The Kuomintang, which switched presidential candidates in October after its initial nominee stumbled badly early in the campaign, has continued to promote the importance of ties with China for developing Taiwan’s economy.

Mr. Ma held a historic meeting with China’s president, Xi Jinping, in Singapore in November, and Mr. Chu has cited that and the previous agreements between the two sides as proof that the Kuomintang’s engagements have produced results.

The D.P.P. questioned whether the meeting with Mr. Xi was an effort to influence this month’s election. But it had little effect on the polls in any event, and Ms. Tsai’s lead has remained steady in recent weeks.
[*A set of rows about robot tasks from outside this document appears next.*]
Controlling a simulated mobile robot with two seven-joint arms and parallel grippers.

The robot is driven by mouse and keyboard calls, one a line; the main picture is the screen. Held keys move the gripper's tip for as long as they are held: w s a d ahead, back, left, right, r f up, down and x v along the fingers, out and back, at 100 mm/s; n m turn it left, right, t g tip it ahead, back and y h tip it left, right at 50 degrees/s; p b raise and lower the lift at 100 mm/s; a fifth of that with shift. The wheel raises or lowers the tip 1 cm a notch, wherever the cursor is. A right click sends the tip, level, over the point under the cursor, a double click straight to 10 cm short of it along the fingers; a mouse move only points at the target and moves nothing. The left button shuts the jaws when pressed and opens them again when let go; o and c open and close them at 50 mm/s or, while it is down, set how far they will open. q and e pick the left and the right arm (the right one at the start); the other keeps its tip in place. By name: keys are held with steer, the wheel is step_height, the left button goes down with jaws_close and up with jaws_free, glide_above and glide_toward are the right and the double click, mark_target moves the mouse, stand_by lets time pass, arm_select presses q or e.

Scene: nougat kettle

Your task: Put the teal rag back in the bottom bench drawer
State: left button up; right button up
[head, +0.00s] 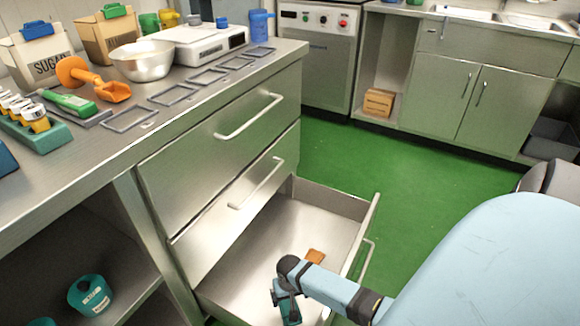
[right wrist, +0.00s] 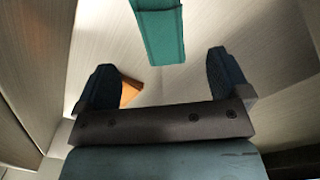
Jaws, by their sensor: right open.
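The bottom bench drawer (head: 325,212) is pulled open. My right gripper (head: 284,298) is over the inside of it, pointing down. In the right wrist view, its two fingers (right wrist: 165,80) are apart with nothing between them. The teal rag (right wrist: 158,30) shows there as a folded strip just beyond the fingertips, over the pale drawer floor. In the head view, part of the teal rag (head: 291,310) shows beside the gripper, partly hidden by it. I cannot tell whether it lies flat on the floor. My left gripper is out of view.
A small orange item (head: 315,256) lies in the drawer; it also shows by one finger in the wrist view (right wrist: 131,91). The two drawers above are shut. The bench top holds a steel bowl (head: 143,62), an orange scoop (head: 110,90) and a scale (head: 200,43). Green floor (head: 430,190) is clear.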

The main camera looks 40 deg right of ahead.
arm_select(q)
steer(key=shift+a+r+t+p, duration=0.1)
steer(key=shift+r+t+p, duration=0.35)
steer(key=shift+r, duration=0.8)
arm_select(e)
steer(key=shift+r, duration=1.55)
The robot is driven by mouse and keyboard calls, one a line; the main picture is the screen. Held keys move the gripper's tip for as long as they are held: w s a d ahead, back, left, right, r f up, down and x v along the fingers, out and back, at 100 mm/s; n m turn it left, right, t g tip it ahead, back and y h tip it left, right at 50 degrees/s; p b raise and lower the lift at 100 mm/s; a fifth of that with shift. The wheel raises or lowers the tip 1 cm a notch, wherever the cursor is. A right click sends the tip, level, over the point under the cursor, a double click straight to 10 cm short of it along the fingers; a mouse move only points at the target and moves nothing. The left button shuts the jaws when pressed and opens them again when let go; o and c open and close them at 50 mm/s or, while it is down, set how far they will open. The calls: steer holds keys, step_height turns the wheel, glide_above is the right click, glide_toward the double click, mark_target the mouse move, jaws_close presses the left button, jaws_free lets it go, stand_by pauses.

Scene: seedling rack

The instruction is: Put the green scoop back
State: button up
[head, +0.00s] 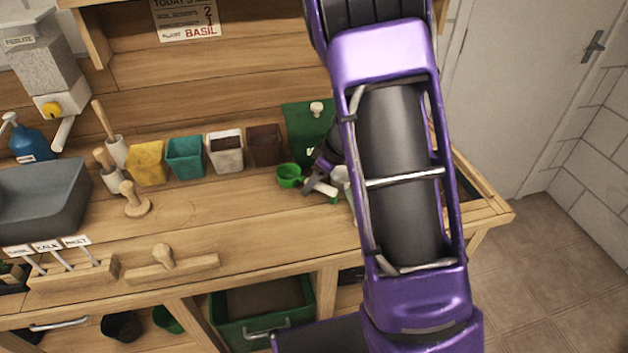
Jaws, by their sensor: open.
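The green scoop (290,176) shows as a small round green cup on the right part of the wooden bench top. It stands in front of a green box or panel (303,122) with a pale knob. My gripper (326,182) is low over the bench just right of the scoop.
Yellow (147,163), teal (185,157), white (226,151) and brown (264,146) pots stand in a row left of the scoop. A grey basin (40,200), wooden dibbers (134,201) and a label block (73,274) are farther left. The bench front between is mostly clear.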

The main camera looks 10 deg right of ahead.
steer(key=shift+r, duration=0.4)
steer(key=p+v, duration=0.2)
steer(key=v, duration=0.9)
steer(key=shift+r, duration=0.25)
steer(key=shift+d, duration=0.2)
“The Kuomintang hasn’t taken care of those of us in the middle class,” said Ling Shih-how, 30, who sells construction materials in Taipei. “They only take care of corporations, and they want to rely on China. The truth is: For exports, we should look to Europe and the U.S. We should have some balance.”
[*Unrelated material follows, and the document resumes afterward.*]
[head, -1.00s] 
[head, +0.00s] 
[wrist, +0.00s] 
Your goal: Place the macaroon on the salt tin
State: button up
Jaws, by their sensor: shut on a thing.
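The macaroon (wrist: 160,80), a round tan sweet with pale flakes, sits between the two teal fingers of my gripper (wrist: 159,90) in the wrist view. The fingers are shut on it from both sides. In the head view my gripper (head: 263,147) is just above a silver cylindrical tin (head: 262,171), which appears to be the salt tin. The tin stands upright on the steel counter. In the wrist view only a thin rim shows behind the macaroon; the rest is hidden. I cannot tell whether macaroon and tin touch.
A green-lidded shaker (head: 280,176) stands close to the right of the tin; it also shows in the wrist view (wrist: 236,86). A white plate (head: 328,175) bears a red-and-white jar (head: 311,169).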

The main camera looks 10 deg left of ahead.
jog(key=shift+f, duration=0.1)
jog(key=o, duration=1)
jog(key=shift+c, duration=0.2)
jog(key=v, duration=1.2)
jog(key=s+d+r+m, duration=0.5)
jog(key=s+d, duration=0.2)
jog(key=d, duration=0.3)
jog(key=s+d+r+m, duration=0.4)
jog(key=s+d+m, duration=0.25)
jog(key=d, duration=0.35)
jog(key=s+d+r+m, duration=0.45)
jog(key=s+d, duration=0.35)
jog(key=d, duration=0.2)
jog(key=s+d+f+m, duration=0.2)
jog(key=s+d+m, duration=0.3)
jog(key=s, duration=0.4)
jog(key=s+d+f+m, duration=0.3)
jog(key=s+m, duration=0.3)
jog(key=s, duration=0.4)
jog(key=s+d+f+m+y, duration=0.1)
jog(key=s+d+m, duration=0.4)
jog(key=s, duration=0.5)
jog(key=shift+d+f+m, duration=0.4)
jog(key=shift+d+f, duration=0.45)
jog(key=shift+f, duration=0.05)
Mr. Ling said he planned to vote for Ms. Tsai, the first time that he has supported a D.P.P. candidate for president.

Both the D.P.P. and Kuomintang candidates have spoken about the need to revive Taiwan’s capacity for innovation. But Ms. Tsai has put a heavier emphasis on social safety nets, like affordable housing units for people who have suffered in the downturn.

The candidates all say that trade will remain critical to the economy. But while Mr. Chu says China, Taiwan’s biggest trading partner, should continue to take priority, Ms. Tsai has stressed a strategy of developing trade with a broader set of partners, including the United States.

If it takes power, the D.P.P.’s ability to pursue that goal will be limited by China, which has a de facto veto on Taiwan’s participation in international agreements, said Jonathan Sullivan, an associate professor at the School of Contemporary Chinese Studies at the University of Nottingham.

“Through the campaign, the economic focus has been more on the socioeconomic issues, like increasing provision of affordable social housing and raising graduate salaries,” he said. “These policies capture the zeitgeist, but I do not see the D.P.P. being able to, or promoting, a radical overhaul of the economy.”